Coalition blocks major Hyde Park thoroughfare to end Illinois’ 23-year-long rent control ban

Mengshin Lin
David Wilson, a member of the Metropolitan Tenants Organization, holds a sign protesting the rent control ban outside State Rep. Curtis Tarver II’s (D-25th) office after Tarver voted against lifting the ban.

Dozens of Hyde Park residents used a U-Haul truck to set up a couch, lamp, chairs and mattress in the middle of 53rd Street, shutting down part of “High-Rent Avenue” in front of State Rep. Curtis Tarver II’s office to protest what they called increasingly unaffordable rents in the area.
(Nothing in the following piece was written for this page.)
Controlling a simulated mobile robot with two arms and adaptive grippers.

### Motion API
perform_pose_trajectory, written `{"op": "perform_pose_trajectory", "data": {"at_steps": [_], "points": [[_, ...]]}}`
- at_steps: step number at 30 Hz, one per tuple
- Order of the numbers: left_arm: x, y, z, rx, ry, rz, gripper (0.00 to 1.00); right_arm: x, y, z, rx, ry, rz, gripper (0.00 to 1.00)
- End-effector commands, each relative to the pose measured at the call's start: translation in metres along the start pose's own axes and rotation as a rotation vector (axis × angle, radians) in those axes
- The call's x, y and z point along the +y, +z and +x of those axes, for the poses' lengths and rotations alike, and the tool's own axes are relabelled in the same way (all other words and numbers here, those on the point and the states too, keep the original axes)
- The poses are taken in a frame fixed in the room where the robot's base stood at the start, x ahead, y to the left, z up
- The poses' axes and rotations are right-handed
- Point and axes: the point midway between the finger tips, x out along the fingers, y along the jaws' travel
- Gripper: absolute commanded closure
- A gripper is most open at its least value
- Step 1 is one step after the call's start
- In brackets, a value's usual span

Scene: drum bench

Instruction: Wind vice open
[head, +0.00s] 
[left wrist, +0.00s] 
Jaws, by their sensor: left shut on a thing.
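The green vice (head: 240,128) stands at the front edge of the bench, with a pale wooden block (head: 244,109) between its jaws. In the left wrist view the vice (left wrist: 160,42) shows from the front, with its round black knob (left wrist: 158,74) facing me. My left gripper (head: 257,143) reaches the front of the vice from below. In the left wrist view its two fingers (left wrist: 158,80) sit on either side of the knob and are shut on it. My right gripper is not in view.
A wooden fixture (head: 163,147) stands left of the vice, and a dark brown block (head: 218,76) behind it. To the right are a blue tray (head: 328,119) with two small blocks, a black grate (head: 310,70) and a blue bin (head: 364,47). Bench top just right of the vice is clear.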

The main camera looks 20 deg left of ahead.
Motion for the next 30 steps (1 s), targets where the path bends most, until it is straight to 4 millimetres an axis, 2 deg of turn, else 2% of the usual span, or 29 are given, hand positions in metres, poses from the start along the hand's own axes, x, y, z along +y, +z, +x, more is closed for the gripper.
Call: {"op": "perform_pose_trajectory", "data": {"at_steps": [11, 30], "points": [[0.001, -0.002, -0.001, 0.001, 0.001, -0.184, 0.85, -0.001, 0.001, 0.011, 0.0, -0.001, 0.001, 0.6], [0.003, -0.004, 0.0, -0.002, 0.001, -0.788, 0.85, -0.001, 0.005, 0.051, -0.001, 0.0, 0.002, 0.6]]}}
The demonstration—organized by Lift the Ban Coalition on Friday, March 6 at Nicholas Park on 53rd street—called out Tarver (D-25th) for voting against HB255, a bill than would end the 1997 Rent Control Preemption Act, when he had campaigned on supporting rent control.

Tarver had initially said he backed the proposed rent control ordinance, but later changed direction when he voted against the bill in March 2019, according to a Friday, March 6 article in the Hyde Park Herald.

Mengshin Lin
Members of Lift the Ban Coalition chant along 53rd Street during the rent control rally on Friday, March 6.
Mengshin Lin
Diego Morales, a member of the Chicago Democratic Socialists of America, gives a speech in front of State Rep. Curtis Tarver II’s office while holding a flip-flop to symbolize Morales’ “flip-flop” position on the rent control bill, which he campaigned on during his 2018 run for office.

Tarver told the Herald that he did “not believe rent control is effective,” according to its article. The Chronicle attempted to contact Tarver on Thursday, March 12 and Friday, March 13, but was told that he would not be available until the following week.

“Right now there is a statewide ban that needs to change, the ban needs to be lifted,” said Roderick Wilson, executive director of Lugenia Burns Hope Center, a leadership and development institute founded by former President Barack Obama and Sokoni Karanja in the ’90s to support black people on the South Side. “We need this to protect the population of Illinois and Chicago … and this is something that will protect everybody.”

Representatives from several organizations, including the Chicago Teachers Union, Chicago Democratic Socialists of America and Jane Addams Senior Caucus delivered speeches as Hyde Park tenants chanted and held signs that read “High-Rent Ave.,” “Lift the ban” and “No-poor Rd.,” to name a few.

In 2015, the University of Chicago, based in Hyde Park, sold many of its graduate student housing complexes to private property management and it became impossible to afford for many students, said Laura Colaneri, a doctoral candidate studying Hispanic and Luso-Brazillian studies at the University of Chicago.

Mengshin Lin
Deb Hass holds a sign on 53rd Street while other Hyde Park tenants sit on a mattress on the middle of the street during the rent control rally.
Mengshin Lin
Tenants block off 53rd street by setting up furniture to mimic displacement from a single family home in Hyde Park.
Mengshin Lin
(From right) Marc Kaplan, a member of Lift the Ban Coalition, and Helena Duncan, a member of the Chicago Democratic Socialists of America, sit on a couch on 53rd Street during the rent control rally.

“The private developer started trying to charge us additional utility fees for common area utilities, so it’s really just a way of adding on an additional fee,” said Colaneri, a member of the university’s Graduate Students United, which conducted a 2018 survey covering an number of quality of life issues including housing. “All of us are facing the same issues where 30% of people are paying over 1,000 a month, 25% of people are paying more than a third of their income and another 20%, over half of their income.”

According to data published May 29, 2019, the price of rent has increased by approximately 12% over the past year, with rent for a one-bedroom apartment rounding out to roughly $1,751, just under Chicago’s average rent price for a one-bedroom apartment, $1,944.

Lillie Young, a 78-year-old member of Jane Addams Senior Caucus, said before she moved to a taxincentive building—complexes where landlords can claim tax credits in return for renting units at lower prices to low-income tenantsher landlord increased her rent by $50 to $100 per month two years in a row.

“I spoke to the alderman and the alderman said the landlord can raise the rent to whatever they want,” Young said. “That’s why I am out here fighting for rent control.”